A doutrina brasileira concebeu as alterações ocorridas em função da promulgação da Constituição de 1988 através da constatação de um aumento do papel político institucional do STF. Este fato, aliado à questão da existência de uma judicialização da política, desencadeou o reconhecimento de uma vinculação entre Direito e Política. Esta situação repercutiu na forma de conceber a atuação dos juízes e tribunais, ocasionando a difusão de um ativismo judicial. (TASSINARI, 2013).
Vale lembrar que, durante o período da ditadura militar, o STF atuava no exercício de suas funções de certa forma discreta. A partir do final da década de 1990, passou a exercer uma nova espécie de jurisdição constitucional através da qual o ativismo judicial auferiu considerável atenção. (APPIO, 2008).

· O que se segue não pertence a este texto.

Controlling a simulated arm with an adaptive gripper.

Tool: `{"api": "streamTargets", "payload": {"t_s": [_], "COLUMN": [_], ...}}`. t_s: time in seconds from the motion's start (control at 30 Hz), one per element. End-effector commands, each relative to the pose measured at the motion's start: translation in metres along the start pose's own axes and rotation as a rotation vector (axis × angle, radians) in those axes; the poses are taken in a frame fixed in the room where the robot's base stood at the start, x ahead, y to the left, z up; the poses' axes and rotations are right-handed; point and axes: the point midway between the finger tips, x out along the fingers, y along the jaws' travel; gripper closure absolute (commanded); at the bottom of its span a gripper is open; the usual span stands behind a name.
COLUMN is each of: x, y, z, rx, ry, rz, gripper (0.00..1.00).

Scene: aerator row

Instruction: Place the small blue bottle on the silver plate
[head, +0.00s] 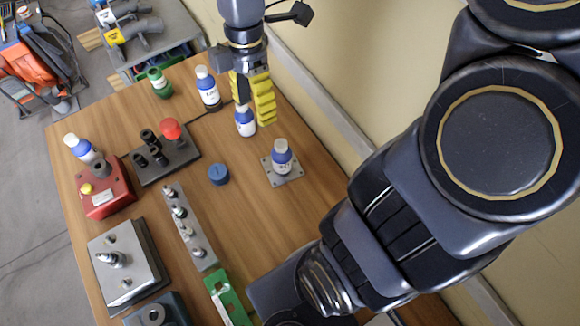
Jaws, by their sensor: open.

Versando sobre a formação do ativismo no Poder Judiciário, Marco Aurélio Romagnoli Tavares (2011, p. 105) aponta que:
Dentro das relações de poder, intrínsecas ao Estado, surge a figura proeminente do Judiciário, hoje o poder em voga no Brasil, já que está em curso uma gradativa execução de uma forma de ativismo judicial, capitaneado pelo STF, ou seja, diante da clara impossibilidade da existência de vácuo de poder, decorrente diretamente de um legislativo inoperante, dominado por escândalos de corrupção, bem como de um executivo anabolizado, que busca dominar politicamente todas as esferas de poder. Surge a figura protagonista dos tribunais e de magistrados que aos poucos buscam limitar os excessos praticados pelas administrações, assim como suprir a ausência de definições legislativas que deveriam acompanhar os avanços econômicos, sociais e científicos.
Assim, tem-se que esses fenômenos surgiram em função de um conjunto de circunstâncias favoráveis que se manifestaram com as transformações vivenciadas ao longo do tempo, bem como das condições observadas atualmente no cenário político e social brasileiro.